→ **TASK TO CARRY OUT**: Nothing should be output except the lines from the one containing "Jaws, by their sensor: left" through the one containing "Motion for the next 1", both ends included, each repeated exactly.

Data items

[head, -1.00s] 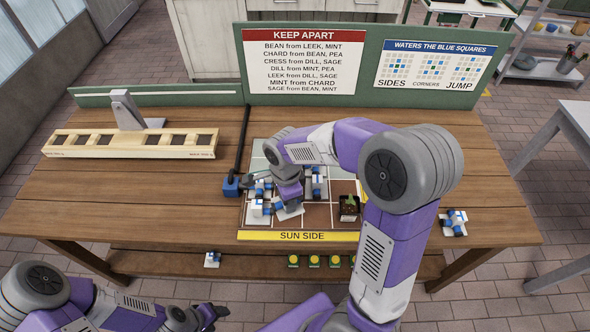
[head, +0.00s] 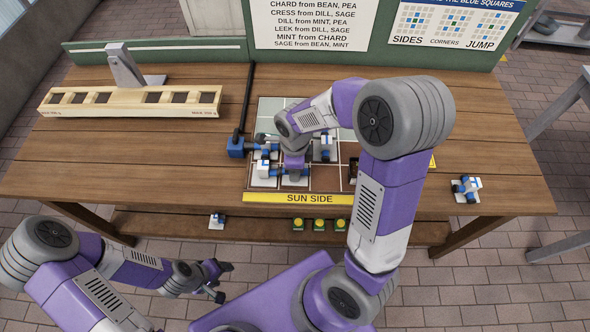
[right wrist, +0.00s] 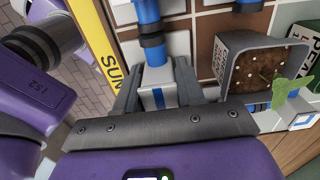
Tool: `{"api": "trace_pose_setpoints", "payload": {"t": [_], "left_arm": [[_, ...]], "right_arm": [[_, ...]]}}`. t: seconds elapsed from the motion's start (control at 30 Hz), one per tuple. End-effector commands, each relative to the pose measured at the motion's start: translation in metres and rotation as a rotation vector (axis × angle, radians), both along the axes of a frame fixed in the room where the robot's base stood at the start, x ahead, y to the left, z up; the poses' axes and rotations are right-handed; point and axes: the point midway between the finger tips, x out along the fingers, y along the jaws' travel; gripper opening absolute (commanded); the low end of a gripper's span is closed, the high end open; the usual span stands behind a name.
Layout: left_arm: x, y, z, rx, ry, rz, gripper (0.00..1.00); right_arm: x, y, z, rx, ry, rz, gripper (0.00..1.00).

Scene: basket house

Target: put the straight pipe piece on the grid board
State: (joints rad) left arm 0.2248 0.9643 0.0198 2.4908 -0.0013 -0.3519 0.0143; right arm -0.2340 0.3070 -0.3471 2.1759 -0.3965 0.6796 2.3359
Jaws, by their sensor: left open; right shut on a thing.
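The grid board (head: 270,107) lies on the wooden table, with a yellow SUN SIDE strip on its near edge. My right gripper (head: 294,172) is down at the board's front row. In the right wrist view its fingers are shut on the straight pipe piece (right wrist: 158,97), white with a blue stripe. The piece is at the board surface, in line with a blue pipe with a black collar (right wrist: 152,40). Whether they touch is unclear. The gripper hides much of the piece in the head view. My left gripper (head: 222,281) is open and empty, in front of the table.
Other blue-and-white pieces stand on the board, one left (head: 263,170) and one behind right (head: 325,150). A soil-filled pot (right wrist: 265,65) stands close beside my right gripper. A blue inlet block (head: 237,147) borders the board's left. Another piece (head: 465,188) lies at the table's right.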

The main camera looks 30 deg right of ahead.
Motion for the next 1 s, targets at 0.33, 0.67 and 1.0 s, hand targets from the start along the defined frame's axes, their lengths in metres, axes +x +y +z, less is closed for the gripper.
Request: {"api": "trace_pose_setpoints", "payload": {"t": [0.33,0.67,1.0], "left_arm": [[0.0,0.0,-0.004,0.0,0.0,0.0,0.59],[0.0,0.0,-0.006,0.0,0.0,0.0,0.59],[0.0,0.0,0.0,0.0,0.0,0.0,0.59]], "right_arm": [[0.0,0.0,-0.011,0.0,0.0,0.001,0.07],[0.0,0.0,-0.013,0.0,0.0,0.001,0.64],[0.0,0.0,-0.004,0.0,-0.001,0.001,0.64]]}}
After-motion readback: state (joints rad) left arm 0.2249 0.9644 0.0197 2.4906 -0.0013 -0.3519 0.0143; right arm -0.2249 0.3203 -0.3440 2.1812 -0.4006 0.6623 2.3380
...
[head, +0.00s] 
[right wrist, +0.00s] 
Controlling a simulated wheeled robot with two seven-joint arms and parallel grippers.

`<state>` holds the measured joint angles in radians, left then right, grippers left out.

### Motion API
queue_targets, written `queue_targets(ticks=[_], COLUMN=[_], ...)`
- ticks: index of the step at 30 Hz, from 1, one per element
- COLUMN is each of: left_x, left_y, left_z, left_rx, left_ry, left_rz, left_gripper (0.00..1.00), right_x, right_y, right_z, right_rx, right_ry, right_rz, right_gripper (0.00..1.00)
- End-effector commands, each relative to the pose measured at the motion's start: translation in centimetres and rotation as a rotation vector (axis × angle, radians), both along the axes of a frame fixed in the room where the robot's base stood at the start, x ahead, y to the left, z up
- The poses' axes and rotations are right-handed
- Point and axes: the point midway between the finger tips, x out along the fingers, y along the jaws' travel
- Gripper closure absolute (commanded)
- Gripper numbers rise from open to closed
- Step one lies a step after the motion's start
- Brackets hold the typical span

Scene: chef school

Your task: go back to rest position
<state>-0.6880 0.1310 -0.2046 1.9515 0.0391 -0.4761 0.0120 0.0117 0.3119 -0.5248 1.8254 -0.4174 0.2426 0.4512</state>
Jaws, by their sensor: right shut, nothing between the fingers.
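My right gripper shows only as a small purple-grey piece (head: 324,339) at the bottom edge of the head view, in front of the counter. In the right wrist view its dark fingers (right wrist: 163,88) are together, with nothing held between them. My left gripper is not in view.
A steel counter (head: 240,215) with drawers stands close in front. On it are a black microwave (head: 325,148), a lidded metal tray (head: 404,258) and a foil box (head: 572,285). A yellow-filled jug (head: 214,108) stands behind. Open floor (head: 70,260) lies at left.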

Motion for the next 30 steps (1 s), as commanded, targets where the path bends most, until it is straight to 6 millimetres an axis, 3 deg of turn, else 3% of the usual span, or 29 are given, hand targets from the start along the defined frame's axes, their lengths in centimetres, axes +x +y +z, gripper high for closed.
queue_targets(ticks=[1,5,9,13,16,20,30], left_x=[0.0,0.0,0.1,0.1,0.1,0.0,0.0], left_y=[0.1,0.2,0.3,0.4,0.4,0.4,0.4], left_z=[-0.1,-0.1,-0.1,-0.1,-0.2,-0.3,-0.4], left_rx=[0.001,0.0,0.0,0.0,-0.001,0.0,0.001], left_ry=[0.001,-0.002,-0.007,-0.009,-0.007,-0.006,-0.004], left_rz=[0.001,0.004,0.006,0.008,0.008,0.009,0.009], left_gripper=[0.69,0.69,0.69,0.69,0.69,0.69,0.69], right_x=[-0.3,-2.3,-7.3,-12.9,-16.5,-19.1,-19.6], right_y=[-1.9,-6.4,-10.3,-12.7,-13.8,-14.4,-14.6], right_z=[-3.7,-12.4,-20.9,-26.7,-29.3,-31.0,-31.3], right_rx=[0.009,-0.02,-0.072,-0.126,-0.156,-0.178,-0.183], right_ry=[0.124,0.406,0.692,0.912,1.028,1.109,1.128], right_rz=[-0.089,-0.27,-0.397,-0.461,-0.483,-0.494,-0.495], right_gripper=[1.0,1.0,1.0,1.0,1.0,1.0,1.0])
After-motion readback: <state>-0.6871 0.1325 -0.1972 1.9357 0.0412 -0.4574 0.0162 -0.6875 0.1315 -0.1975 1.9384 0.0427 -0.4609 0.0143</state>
...
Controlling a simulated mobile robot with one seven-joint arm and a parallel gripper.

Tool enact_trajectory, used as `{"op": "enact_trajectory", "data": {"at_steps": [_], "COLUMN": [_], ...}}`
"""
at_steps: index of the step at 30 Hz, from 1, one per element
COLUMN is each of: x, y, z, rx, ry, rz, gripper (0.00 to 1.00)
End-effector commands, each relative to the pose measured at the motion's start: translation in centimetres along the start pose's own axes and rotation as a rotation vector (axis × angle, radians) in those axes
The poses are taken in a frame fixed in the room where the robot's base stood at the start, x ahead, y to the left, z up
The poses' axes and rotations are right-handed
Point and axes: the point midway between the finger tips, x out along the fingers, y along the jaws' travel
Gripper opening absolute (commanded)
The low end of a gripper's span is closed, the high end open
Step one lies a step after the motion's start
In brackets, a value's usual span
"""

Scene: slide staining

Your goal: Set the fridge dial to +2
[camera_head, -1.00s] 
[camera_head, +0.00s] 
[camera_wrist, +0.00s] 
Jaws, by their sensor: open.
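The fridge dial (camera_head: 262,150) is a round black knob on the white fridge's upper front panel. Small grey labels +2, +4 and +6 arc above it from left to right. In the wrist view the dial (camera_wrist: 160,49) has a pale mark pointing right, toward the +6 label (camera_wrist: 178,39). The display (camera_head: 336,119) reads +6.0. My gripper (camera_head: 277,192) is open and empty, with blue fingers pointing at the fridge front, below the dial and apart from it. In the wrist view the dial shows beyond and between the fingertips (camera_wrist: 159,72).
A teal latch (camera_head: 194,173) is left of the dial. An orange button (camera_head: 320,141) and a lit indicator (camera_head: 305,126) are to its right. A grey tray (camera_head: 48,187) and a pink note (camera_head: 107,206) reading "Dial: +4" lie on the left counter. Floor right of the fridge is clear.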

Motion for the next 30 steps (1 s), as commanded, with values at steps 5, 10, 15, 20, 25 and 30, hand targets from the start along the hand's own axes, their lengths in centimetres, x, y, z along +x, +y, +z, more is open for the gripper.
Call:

→ **ANSWER TO THIS TASK**:
Jaws, by their sensor: left open; right shut on a thing.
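The grid board (head: 270,107) lies on the wooden table, with a yellow SUN SIDE strip on its near edge. My right gripper (head: 294,172) is down at the board's front row. In the right wrist view its fingers are shut on the straight pipe piece (right wrist: 158,97), white with a blue stripe. The piece is at the board surface, in line with a blue pipe with a black collar (right wrist: 152,40). Whether they touch is unclear. The gripper hides much of the piece in the head view. My left gripper (head: 222,281) is open and empty, in front of the table.
Other blue-and-white pieces stand on the board, one left (head: 263,170) and one behind right (head: 325,150). A soil-filled pot (right wrist: 265,65) stands close beside my right gripper. A blue inlet block (head: 237,147) borders the board's left. Another piece (head: 465,188) lies at the table's right.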

The main camera looks 30 deg right of ahead.
Motion for the next 1 s, targets at 0.33, 0.67 and 1.0 s, hand targets from the start along the defined frame's axes, their lengths in metres, axes +x +y +z, less is closed for the gripper.

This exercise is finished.